Challenge:
In the entries below, find the line containing "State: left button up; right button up" and the line containing "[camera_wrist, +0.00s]". Copy those two lines and everything between them exactly, without the pictures.

Records shown:
-------

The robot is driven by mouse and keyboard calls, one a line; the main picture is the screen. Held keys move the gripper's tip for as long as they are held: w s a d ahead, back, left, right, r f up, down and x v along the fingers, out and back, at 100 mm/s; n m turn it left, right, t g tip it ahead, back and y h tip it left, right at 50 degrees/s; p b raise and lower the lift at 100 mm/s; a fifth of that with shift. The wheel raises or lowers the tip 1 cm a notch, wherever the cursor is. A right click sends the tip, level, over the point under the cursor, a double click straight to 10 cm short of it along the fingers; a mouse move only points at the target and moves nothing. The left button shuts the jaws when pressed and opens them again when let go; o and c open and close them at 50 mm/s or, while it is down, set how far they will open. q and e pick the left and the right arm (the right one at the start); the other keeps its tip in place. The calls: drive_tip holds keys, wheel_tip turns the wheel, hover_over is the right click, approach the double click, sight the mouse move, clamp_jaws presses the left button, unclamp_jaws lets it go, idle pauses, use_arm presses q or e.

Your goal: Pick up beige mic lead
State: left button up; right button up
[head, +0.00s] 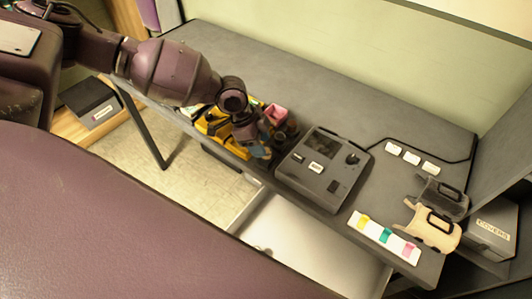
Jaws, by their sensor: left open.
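My left gripper (270,137) reaches in from the upper left and is low over a yellow tray (211,122) on the grey desk. It is open, and its fingers are small and hard to separate from the things around them. A pink item (276,114) and a blue item (259,151) show close to the fingers; I cannot tell whether they touch. I cannot make out the beige mic lead for certain; my wrist hides part of the tray. My right gripper is not in view.
A dark console (319,168) stands right of the tray. Farther right are white blocks (411,158), a white strip with coloured tabs (384,237), a dark pouch (444,196), a beige pouch (433,230) and a box marked COVERS (490,232). An open drawer (300,243) juts below.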

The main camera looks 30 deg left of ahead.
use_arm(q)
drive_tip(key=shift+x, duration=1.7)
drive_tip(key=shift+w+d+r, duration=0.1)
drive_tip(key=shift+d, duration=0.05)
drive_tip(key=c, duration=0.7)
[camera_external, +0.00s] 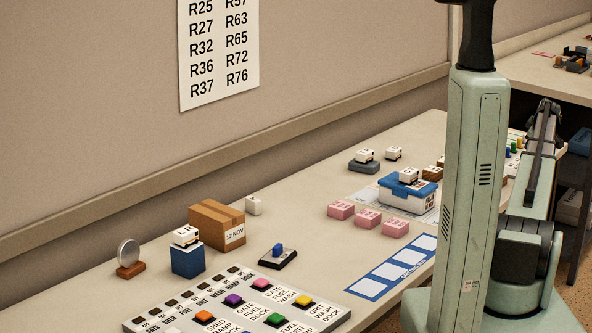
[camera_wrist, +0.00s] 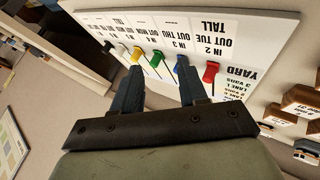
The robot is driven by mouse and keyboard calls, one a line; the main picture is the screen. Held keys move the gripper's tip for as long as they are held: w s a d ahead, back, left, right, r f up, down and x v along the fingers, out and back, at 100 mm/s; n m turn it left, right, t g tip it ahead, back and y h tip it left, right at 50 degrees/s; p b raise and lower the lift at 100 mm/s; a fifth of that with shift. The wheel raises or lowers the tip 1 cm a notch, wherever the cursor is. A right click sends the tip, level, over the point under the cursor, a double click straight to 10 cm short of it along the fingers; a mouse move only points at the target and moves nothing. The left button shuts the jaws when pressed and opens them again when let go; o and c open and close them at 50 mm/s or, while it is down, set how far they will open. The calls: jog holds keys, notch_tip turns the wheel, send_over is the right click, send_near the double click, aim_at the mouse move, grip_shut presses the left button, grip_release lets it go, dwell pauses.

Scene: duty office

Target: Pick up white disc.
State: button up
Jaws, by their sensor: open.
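In the external view, a pale round disc (camera_external: 128,253) stands on edge in a small brown base at the left of the table. A whitish piece (camera_external: 173,331) also shows at the bottom edge of the picture on the slotted board; it is cut off, so I cannot tell its full shape. No white disc shows in the wrist view. My gripper (camera_wrist: 161,78) is open and empty in the wrist view, its fingers pointing at a white chart board (camera_wrist: 258,30) with coloured pegs. It is far from the pale disc, which is at the opposite end of the table.
The slotted board (camera_external: 335,317) holds coloured pieces at the front. A cardboard box (camera_external: 210,225), a blue block (camera_external: 187,261) with a white van, and a dark stamp pad (camera_external: 278,259) stand near the disc. Pink blocks (camera_external: 367,218) and a blue-lidded box (camera_external: 408,195) lie farther right.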

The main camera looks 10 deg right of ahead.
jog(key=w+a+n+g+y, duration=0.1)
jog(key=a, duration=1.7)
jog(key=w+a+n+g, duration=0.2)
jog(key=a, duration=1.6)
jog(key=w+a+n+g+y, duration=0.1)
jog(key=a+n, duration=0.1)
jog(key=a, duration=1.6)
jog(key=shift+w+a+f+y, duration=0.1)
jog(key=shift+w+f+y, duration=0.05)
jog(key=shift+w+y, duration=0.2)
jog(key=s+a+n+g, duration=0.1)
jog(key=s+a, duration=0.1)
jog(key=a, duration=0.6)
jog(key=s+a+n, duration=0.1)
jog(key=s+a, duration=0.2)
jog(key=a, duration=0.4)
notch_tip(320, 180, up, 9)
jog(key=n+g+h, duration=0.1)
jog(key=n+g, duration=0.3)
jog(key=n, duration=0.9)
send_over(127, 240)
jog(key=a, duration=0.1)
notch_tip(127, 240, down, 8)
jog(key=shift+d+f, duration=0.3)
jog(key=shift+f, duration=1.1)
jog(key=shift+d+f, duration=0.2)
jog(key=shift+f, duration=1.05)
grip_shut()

-------

Reply:
State: left button up; right button up
[head, +0.00s] 
Jaws, by their sensor: left open.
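My left gripper (270,137) reaches in from the upper left and is low over a yellow tray (211,122) on the grey desk. It is open, and its fingers are small and hard to separate from the things around them. A pink item (276,114) and a blue item (259,151) show close to the fingers; I cannot tell whether they touch. I cannot make out the beige mic lead for certain; my wrist hides part of the tray. My right gripper is not in view.
A dark console (319,168) stands right of the tray. Farther right are white blocks (411,158), a white strip with coloured tabs (384,237), a dark pouch (444,196), a beige pouch (433,230) and a box marked COVERS (490,232). An open drawer (300,243) juts below.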

The main camera looks 30 deg left of ahead.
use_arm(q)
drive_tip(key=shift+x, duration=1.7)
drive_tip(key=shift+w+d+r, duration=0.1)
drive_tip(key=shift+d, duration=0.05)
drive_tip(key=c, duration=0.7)
[camera_external, +0.00s] 
[camera_wrist, +0.00s] 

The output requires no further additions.